Dataset items:
· · · · ·
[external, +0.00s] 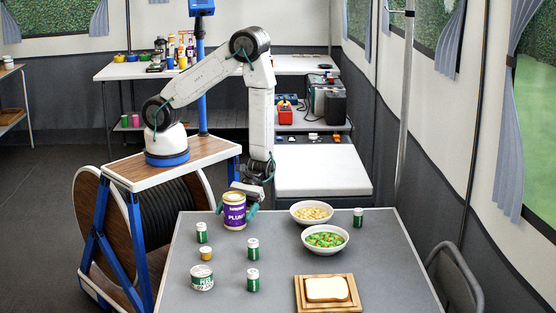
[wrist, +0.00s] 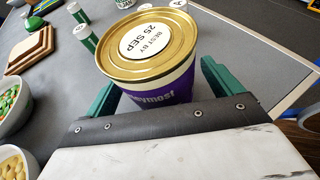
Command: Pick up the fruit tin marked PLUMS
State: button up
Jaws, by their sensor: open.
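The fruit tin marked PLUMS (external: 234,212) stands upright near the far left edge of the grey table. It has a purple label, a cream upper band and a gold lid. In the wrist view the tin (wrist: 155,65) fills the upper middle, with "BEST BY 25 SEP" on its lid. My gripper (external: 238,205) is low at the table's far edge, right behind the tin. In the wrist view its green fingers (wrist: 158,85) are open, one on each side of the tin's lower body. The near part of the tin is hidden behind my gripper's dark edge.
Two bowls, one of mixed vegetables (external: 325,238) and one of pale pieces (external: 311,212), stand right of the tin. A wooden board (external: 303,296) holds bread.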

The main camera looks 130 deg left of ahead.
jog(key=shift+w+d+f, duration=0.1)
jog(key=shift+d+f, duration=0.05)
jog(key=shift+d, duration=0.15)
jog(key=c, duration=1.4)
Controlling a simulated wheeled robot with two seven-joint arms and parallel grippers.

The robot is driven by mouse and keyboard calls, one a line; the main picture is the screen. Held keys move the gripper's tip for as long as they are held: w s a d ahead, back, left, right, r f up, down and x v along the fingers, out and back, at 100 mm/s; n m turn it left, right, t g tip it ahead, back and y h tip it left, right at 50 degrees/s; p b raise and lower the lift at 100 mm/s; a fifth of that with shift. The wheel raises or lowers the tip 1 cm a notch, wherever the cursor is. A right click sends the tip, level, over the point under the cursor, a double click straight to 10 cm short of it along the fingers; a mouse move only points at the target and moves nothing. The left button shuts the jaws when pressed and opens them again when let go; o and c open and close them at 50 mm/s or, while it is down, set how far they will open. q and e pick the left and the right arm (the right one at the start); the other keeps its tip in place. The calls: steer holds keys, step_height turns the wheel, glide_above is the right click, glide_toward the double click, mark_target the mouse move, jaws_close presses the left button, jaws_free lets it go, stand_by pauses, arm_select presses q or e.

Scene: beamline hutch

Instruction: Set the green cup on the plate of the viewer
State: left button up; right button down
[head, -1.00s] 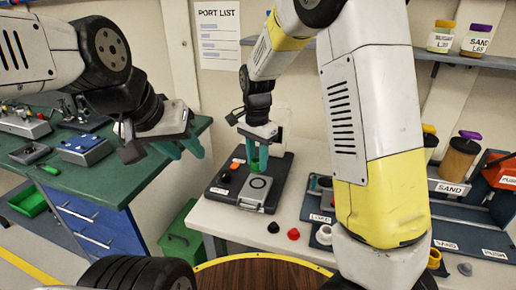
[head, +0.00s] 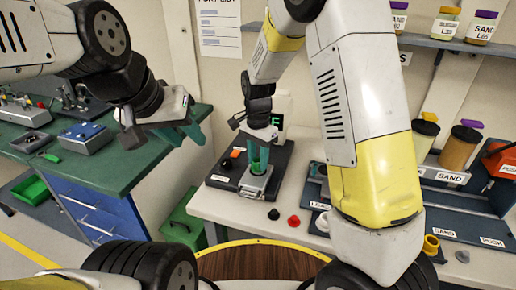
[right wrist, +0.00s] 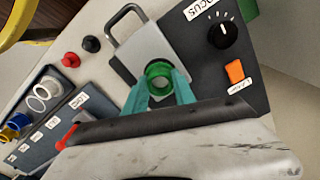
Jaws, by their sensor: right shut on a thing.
· · · · ·
== SHORT TASK ==
Everything from the first line of the listing above through the line that contains "Controlling a simulated" is to be restated word for word, minus the pictures.

== TASK OUTPUT ==
[external, +0.00s] 
[wrist, +0.00s] 
Command: Pick up the fruit tin marked PLUMS
State: button up
Jaws, by their sensor: open.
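The fruit tin marked PLUMS (external: 234,212) stands upright near the far left edge of the grey table. It has a purple label, a cream upper band and a gold lid. In the wrist view the tin (wrist: 155,65) fills the upper middle, with "BEST BY 25 SEP" on its lid. My gripper (external: 238,205) is low at the table's far edge, right behind the tin. In the wrist view its green fingers (wrist: 158,85) are open, one on each side of the tin's lower body. The near part of the tin is hidden behind my gripper's dark edge.
Two bowls, one of mixed vegetables (external: 325,238) and one of pale pieces (external: 311,212), stand right of the tin. A wooden board (external: 303,296) holds bread.

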The main camera looks 130 deg left of ahead.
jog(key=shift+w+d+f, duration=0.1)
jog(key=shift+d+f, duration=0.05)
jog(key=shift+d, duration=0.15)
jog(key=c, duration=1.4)
Controlling a simulated wheeled robot with two seven-joint arms and parallel grippers.

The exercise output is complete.